Основная мысль доклада основана на известном положении, что христианство пришло в Древнюю Русь, заместив в сфере религии местные языческие культы. Разумеется, это не могло пройти ни мгновенно, ни без последствий. Хотя в литературе Киевской Руси ХI века практически невозможно встретить следы язычества (чего нельзя сказать о литературе ХII и последующих веков), невозможно утверждать, что в мировоззрении городского населения Киевской Руси язычество оказалось полностью вытеснено христианством. Тем более в ХII веке смесь (и конфликт, а стало быть – контакт) язычества и христианства был очевидной реальностью.[1] Самый яркий пример такого «религиозного эклектизма» – Слово о полку Игореве.[2]
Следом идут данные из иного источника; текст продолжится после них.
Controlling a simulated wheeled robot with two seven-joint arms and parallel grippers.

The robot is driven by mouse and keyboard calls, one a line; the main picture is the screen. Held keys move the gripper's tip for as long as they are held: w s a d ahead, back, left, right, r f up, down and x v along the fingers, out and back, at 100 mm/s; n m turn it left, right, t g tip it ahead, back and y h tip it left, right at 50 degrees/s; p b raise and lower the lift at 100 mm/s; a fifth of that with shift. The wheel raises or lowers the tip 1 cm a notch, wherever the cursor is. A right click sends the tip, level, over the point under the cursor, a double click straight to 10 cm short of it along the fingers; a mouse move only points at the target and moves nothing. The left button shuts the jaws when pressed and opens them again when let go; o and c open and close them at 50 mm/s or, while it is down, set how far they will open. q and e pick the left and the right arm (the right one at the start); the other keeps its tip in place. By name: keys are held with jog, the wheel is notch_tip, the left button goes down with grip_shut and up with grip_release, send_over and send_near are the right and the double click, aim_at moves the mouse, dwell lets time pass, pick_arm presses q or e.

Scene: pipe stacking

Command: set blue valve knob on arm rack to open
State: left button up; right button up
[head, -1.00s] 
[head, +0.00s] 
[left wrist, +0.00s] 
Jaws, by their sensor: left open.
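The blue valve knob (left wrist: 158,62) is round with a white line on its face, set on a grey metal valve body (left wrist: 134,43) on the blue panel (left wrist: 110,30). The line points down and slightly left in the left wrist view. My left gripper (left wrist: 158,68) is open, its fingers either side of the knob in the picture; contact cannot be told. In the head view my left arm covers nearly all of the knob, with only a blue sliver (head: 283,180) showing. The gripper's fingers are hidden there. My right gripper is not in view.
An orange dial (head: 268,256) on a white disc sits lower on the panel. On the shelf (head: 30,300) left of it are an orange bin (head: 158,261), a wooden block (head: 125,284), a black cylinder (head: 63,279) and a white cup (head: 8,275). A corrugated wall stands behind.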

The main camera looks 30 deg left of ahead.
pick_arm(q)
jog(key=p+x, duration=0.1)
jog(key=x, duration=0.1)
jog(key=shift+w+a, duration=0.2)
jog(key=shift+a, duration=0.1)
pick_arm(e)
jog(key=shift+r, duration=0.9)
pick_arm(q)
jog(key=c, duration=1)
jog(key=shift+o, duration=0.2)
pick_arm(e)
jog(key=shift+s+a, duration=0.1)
Вторая основная мысль заключается в том, что христианство пришло на Русь в тот момент, когда в нем происходил ряд характерных для эпохи процессов. Самый крупный и известный – процесс деления единого христианского мира на два противоположных и даже враждебных – восточный и западный, впоследствии православный и католический. Ключевым событием все привыкли считать конфликт 1054 года в Константинополе. Как известно, эти события практически остались неизвестны в славянском мире, но последствия ухудшения отношений постепенно добрались и сюда.[3]
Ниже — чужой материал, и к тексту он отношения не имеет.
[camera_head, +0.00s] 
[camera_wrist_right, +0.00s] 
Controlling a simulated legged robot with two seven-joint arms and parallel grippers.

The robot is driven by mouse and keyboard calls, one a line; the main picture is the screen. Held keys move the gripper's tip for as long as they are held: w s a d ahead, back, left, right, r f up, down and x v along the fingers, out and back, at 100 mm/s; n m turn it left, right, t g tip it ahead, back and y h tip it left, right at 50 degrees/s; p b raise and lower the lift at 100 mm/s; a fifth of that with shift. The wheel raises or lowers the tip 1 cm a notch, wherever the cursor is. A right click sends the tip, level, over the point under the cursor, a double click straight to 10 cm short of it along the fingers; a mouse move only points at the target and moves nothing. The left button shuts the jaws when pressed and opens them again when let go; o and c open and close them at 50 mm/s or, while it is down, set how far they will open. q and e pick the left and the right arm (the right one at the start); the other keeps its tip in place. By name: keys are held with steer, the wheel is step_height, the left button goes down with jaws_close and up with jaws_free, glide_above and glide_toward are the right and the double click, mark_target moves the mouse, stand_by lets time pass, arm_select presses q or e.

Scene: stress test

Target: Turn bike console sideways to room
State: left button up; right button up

На стыке этих двух мыслей может быть предложена большая смысловая тема, небольшой фрагмент которой предлагается в настоящем докладе: каким образом разделение церкви, очевидцем которого стал новообращенный христианский мир, понималось сознанием, сохранившим понятийный аппарат и мировоззренческие основы языческой эпохи. Представления о табу являются одними из основных явлений примитивного религиозного сознания, однако оно может быть спроецировано и на психические механизмы защиты современного человека.[4] Несмотря на то, что некоторыми современными социологами религии, историками и этнологами оспаривается возможность применения термина «табу» для описания религиозных запретов в мировых религиях (что нам кажется глубоко ошибочным), такое расширение термина в Киевской Руси на христианскую эпоху возможно потому, что Х, ХI и ХII века при самой различной интерпретации религиозной жизни были временем постепенного преодоления последствий языческой эпохи и, стало быть, по форме православное сознание должно было по инерции продолжать пользоваться и таким атрибутом язычества как «табу».
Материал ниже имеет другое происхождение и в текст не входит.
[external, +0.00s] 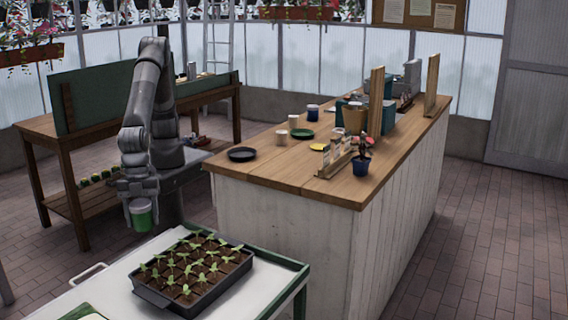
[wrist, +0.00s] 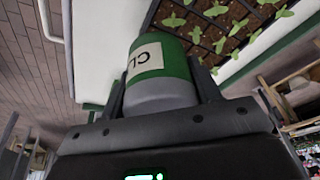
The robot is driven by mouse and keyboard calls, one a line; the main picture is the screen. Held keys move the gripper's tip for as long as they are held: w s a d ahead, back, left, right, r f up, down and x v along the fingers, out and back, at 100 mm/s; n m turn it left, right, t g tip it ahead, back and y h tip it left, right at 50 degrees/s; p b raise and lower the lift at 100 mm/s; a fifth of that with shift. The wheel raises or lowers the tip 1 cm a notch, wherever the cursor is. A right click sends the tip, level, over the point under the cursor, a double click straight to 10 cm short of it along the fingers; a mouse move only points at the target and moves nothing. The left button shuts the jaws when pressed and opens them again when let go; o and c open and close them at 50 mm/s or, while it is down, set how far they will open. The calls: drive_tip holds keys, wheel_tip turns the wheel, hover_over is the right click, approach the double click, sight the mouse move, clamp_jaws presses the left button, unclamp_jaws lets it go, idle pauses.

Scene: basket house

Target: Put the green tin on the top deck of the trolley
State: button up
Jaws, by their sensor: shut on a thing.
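The green tin (external: 143,219) is in my gripper (external: 140,205), to the left of the seedling tray in the external view. In the wrist view the tin (wrist: 160,62) shows a green body, a pale label with dark letters and a grey end. My gripper's two fingers (wrist: 160,92) are shut on its sides. The trolley's white top deck (external: 112,272) has a green frame and a metal handle at its left. In the external view the tin appears just beyond the deck's far edge; its exact height over the deck is hard to tell.
A black seedling tray (external: 196,270) takes up the deck's middle and right. A green and white thing (external: 84,312) shows at the deck's near left. The deck left of the tray is bare. A wooden-topped counter (external: 290,160) with pots and plates stands behind, and a potting bench (external: 60,150) stands at the left.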

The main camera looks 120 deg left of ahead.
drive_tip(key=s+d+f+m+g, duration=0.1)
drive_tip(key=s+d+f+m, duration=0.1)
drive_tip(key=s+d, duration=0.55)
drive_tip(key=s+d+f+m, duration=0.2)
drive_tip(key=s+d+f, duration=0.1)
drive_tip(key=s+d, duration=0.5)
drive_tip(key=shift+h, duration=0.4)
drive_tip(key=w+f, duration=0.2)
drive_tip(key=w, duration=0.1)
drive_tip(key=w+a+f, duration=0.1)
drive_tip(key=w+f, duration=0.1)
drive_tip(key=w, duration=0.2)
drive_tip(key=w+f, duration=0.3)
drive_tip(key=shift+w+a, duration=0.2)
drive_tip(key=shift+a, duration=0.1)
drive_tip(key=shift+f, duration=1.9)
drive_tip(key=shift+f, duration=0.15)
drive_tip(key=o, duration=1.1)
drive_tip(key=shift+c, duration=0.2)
Обыкновенно рассуждения о табу в исследованиях нового времени сопровождаются определенной тематикой и характерными сопоставлениями и противопоставлениями. Так, понятие «табу», взятое из полинезийского языка, имело свою противоположность – «ноа».[5] Если первое можно перевести как «святой, священный, жуткий, опасный, запретный, нечистый», второе является «обычным, общедоступным».[6] Это противополагание характерно для христианства не меньше, чем для любых языческих культов. Известно, что в христианской культуре противопоставлены друг другу «клирос» и «космос», «сакральное» и «профанное». О первом много писал прот. Н. Афанасьев, отмечая, что …[7] Клирос для космика или лаика является также не только священным, но и запретным, с чем связаны ограничения входа в алтарь, практики поста, частоты причащения и исповеди и многое другое. Современные нам традиции, отделяющие «сакральное» от «профанного», родились, очевидно, не в эпоху Нового времени с его стремлением десакрализации, секуляризации и рационализации. Хотя формирование запретов и свойственно для любого религиозного сознания, влияние среды является и здесь принципиальным, и именно с ним нужно связывать в том числе и своеобразный «подъем» православной мысли в Америке (прот. Н. Афанасьев, прот. Г. Флоровский, прот. А. Шмеман, прот. И. Мейендорф, Н. Евдокимов и др.), поскольку в нем в своеобразной форме отразилась секуляризованная американская религиозная модель сознания (в трех последних сильнее, чем в двух первых). Поэтому корни и значительно более серьезное отношение к сакральному, клиросному, запретному нужно искать в средневековой христианской культуре.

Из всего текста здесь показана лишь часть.